Skip to Content

Billions on the Way for Higher Education

By Cynthia McCabe

March 23, 2010 — Largely lost in the celebration over the passage of healthcare reform this week was another huge win for college-bound students and the rest of the higher education community: the legislation passed by the House of Representatives Sunday night includes billions of dollars for students financial aid and community colleges.

The legislation also cut banks out of the student loan business as middlemen by putting the federal government in charge of directly lending to students. The savings from that change will help fund a new $36 billion allocation for Pell Grants — the biggest spending boost to the program for low-income students since it was created. Between 2011 and 2017, the individual Pell Grant maximum will raise from $5,500 a year to $5,975.

Lawmakers also included a provision to have the Pell Grant amount adjust for inflation. Previously, there was no such adjustment and in some years grant amounts remained stagnant while inflation grew.

Also, it provides roughly $2 billion for grants to community colleges, to help students complete their studies.

National Education Association President Dennis Van Roekel called the vote "a proud and historic moment for America," adding that “reforming our health care system and supporting postsecondary education will help ensure that our people are physically ready and that our nation is better prepared to meet the fiscal challenges of competing in a global economy.”

The NEA played a key role in the higher education provisions. After numerous delays and setbacks, the year-long effort is on the verge of a successful and dramatic conclusion.
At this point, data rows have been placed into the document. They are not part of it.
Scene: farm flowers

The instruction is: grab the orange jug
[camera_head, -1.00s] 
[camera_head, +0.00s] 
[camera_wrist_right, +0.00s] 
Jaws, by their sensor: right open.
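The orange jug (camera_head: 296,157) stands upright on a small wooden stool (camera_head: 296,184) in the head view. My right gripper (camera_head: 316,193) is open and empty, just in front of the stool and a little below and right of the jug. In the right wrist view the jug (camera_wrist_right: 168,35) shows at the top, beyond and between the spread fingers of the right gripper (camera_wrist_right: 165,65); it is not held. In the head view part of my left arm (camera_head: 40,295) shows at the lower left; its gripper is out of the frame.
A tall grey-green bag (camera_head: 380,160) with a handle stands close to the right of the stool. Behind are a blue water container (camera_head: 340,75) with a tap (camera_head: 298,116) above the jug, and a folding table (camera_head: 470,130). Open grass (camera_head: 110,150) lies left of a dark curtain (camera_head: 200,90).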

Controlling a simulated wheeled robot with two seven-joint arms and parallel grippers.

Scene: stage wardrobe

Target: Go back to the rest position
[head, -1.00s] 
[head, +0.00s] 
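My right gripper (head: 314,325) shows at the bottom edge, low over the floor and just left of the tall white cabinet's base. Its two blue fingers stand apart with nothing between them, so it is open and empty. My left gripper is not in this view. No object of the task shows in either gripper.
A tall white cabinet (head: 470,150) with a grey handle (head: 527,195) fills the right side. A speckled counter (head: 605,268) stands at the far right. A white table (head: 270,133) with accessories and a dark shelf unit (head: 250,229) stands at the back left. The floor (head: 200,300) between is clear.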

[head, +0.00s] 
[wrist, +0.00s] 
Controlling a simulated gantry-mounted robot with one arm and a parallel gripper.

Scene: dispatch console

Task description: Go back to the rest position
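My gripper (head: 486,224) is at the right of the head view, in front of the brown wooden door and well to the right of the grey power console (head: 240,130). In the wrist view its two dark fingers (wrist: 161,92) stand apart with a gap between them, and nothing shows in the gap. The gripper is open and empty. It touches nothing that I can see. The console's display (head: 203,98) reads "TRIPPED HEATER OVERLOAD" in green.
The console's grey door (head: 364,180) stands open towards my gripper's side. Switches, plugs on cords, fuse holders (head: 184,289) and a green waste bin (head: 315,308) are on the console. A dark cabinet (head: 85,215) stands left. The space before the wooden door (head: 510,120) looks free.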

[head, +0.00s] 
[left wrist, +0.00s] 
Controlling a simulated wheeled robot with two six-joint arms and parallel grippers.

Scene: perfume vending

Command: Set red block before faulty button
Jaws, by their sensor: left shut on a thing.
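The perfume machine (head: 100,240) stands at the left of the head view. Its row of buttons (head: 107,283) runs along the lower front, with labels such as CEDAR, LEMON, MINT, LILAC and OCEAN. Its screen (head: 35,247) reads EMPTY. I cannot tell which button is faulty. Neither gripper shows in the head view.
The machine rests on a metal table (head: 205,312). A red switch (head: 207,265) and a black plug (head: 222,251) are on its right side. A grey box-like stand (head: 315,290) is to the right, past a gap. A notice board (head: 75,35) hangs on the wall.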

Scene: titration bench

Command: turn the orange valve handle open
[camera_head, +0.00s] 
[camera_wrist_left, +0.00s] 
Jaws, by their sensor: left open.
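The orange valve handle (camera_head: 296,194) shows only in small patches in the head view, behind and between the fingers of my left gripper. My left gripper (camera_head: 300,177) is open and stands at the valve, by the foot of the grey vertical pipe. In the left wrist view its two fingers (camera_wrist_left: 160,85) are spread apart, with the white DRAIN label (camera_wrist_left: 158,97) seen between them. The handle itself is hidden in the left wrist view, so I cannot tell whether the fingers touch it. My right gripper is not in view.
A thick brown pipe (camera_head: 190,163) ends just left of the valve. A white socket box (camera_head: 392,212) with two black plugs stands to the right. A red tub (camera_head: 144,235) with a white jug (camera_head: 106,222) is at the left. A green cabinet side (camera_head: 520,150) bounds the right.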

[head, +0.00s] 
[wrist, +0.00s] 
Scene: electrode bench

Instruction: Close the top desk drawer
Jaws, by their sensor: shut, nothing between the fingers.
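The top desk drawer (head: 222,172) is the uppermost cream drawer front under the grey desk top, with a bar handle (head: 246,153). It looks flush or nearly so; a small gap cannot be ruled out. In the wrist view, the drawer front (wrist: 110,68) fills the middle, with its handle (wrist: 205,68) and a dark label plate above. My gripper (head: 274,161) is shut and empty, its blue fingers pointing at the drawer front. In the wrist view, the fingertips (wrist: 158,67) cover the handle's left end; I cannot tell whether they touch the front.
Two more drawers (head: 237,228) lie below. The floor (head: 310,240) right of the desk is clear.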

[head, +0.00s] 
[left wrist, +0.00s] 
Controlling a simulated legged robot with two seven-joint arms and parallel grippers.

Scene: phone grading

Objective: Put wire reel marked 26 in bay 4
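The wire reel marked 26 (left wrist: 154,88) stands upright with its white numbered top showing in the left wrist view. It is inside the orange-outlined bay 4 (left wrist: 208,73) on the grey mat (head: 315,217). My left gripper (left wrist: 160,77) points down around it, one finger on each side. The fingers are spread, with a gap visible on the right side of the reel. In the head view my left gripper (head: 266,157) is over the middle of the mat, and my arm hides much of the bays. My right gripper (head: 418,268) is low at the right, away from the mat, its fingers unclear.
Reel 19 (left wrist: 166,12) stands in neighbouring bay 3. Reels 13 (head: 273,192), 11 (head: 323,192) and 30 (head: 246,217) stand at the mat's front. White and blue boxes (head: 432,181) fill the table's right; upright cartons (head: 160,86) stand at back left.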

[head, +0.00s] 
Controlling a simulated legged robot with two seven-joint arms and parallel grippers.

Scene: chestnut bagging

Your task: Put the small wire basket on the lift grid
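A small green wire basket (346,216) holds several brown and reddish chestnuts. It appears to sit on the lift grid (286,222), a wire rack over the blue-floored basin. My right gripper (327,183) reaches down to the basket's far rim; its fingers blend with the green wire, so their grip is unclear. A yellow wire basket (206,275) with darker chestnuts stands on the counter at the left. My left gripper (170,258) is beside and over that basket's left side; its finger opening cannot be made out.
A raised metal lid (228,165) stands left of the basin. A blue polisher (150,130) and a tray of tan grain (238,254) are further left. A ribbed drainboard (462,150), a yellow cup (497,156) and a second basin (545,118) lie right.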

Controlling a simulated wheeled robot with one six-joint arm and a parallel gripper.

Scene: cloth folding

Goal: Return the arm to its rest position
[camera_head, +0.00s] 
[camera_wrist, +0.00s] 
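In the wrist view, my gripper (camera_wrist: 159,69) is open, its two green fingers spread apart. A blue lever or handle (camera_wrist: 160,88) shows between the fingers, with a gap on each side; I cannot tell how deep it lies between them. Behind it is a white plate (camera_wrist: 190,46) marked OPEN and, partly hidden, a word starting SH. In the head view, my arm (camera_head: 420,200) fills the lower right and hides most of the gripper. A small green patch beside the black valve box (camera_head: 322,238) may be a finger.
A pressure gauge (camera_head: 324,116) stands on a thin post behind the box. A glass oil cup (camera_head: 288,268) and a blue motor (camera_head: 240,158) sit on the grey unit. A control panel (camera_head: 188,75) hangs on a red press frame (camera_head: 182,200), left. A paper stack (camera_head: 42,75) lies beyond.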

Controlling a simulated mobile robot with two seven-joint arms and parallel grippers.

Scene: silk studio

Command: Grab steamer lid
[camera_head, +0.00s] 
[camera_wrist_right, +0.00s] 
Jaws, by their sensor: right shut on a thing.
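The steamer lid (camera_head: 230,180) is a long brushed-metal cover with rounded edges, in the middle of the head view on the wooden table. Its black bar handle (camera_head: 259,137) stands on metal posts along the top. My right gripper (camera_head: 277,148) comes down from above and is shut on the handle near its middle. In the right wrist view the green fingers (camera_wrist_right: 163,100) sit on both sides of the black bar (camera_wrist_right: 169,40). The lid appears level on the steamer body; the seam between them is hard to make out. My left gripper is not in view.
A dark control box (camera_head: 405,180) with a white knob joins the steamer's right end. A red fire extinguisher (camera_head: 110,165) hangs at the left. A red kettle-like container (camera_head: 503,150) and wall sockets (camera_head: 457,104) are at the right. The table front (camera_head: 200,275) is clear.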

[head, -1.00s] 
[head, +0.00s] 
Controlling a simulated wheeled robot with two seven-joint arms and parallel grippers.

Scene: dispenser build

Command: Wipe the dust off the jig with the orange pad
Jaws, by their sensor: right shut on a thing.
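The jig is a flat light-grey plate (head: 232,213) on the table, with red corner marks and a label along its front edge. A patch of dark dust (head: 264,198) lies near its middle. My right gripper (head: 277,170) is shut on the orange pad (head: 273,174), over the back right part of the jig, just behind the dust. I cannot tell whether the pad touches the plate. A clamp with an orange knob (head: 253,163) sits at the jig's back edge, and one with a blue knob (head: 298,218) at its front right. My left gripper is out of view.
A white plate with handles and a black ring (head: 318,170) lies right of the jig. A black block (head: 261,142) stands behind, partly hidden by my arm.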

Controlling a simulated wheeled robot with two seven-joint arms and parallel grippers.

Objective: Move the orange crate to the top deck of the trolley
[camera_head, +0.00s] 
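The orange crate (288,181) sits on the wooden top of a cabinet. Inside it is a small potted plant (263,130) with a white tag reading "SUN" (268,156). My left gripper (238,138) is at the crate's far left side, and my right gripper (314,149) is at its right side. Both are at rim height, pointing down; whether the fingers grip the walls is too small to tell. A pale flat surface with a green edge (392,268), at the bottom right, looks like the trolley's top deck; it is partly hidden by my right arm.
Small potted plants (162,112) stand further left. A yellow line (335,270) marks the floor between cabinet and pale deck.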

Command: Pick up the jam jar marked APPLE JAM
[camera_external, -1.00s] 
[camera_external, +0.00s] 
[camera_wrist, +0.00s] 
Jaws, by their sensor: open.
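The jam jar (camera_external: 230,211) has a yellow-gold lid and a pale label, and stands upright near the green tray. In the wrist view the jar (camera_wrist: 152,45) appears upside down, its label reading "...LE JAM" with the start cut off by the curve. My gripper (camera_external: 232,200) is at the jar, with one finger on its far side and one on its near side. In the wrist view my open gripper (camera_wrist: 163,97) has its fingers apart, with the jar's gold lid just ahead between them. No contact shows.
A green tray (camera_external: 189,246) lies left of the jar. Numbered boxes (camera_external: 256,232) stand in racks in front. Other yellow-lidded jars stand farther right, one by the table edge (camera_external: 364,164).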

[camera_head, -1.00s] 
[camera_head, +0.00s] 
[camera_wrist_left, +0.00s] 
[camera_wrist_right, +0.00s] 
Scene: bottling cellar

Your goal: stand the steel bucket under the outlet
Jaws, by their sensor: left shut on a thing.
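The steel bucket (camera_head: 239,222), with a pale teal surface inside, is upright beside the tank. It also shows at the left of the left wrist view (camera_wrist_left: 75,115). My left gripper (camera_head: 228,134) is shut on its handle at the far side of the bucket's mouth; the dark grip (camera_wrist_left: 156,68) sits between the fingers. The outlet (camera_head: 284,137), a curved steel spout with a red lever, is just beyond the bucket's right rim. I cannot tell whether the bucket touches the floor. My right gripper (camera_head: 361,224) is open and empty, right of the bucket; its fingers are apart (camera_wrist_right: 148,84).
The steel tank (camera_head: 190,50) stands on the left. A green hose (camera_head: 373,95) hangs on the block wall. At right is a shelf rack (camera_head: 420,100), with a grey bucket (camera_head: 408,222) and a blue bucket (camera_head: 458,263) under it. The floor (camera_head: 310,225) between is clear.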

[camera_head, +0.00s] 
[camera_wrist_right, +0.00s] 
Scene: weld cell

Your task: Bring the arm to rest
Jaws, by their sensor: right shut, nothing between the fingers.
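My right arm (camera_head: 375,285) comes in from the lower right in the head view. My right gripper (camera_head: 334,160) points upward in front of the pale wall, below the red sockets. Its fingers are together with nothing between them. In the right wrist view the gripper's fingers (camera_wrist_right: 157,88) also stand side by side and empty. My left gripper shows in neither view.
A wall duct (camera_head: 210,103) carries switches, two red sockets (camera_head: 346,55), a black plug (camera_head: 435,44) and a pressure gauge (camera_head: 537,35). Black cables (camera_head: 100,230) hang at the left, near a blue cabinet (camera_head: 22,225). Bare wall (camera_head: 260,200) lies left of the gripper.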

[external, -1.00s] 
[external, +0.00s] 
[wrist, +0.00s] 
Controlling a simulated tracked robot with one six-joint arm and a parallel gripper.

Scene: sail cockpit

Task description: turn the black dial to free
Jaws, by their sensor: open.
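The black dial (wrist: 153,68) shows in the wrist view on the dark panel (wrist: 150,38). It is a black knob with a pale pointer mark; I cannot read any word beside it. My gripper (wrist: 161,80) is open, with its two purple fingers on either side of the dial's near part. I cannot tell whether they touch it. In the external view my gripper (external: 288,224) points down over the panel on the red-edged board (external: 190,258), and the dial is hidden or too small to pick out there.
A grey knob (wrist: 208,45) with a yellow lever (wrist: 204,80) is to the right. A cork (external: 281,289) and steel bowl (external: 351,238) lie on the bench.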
Final passage of the legislation is expected from the Senate later this week as it finishes with the “budget reconciliation” process.

It was a year ago that President Obama stood in front of Macomb Community College in Michigan, his shirt sleeves rolled up, and laid out an ambitious goal. By 2020, America would once again produce the highest proportion of college graduates in the world.

In order to provide community colleges with some of the intended funds outlined in this American Graduation Initiative announced by President Obama, House and Senate negotiators included $2 billion, spread out over four years, for community colleges, in the legislation passed this week. The funds come through an existing Department of Labor program called Trade Adjustment Assistance. While this program traditionally provides direct benefits for training, health insurance support, and other supports to workers who have lost their jobs due to foreign trade, the new funding will provide program support money to community colleges that are often on the frontline of worker training. In the wake of the economic collapse, community colleges have seen enrollments jump significantly as laid-off workers seek training for new employment opportunities. 

“We are looking forward to Senate passage of the bill and once it becomes law, to working with the Administration to be sure that faculty and staff on campuses can lend their expertise to grant development and implementation,” said Jim Rice, President of the National Council for Higher Education. “It will be critical to be able to use funds for staffing needs, which are significant with the increased enrollments we are seeing due to the economic challenges facing our nation."